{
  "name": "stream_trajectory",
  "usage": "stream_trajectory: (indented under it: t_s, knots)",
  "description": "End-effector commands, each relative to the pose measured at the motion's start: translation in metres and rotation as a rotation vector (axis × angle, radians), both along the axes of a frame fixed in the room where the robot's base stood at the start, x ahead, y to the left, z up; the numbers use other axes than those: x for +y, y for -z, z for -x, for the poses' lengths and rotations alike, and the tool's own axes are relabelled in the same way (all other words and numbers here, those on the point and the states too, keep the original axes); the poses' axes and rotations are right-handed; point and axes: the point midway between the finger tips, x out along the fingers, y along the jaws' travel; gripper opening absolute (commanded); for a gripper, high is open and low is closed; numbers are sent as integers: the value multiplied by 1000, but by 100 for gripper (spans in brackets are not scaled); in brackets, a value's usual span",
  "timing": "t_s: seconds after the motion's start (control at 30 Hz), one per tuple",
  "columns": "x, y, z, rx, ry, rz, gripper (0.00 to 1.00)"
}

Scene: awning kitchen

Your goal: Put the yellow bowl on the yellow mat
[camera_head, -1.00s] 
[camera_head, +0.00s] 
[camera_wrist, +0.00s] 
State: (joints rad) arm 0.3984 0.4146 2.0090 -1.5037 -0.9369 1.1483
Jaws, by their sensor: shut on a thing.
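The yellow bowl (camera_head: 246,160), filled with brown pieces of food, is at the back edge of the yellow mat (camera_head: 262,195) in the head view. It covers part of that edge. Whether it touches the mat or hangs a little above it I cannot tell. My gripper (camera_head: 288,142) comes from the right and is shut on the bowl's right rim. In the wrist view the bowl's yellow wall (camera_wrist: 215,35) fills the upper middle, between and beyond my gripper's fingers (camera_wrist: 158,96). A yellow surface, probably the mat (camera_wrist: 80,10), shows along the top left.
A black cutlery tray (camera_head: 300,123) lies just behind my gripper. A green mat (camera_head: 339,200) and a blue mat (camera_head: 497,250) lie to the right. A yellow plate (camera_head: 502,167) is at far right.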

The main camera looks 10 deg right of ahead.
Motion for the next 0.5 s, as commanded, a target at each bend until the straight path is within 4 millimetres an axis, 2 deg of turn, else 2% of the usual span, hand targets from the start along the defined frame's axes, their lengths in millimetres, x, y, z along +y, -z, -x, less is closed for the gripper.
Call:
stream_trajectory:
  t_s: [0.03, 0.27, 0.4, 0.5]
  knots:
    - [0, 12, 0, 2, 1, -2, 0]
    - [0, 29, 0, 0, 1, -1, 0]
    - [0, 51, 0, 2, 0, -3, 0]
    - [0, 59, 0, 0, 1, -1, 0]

*WHAT IS EXPECTED*
Only the number is wanted: how many lines of the material above include the word "closed"?

*WRITTEN SOLUTION*
2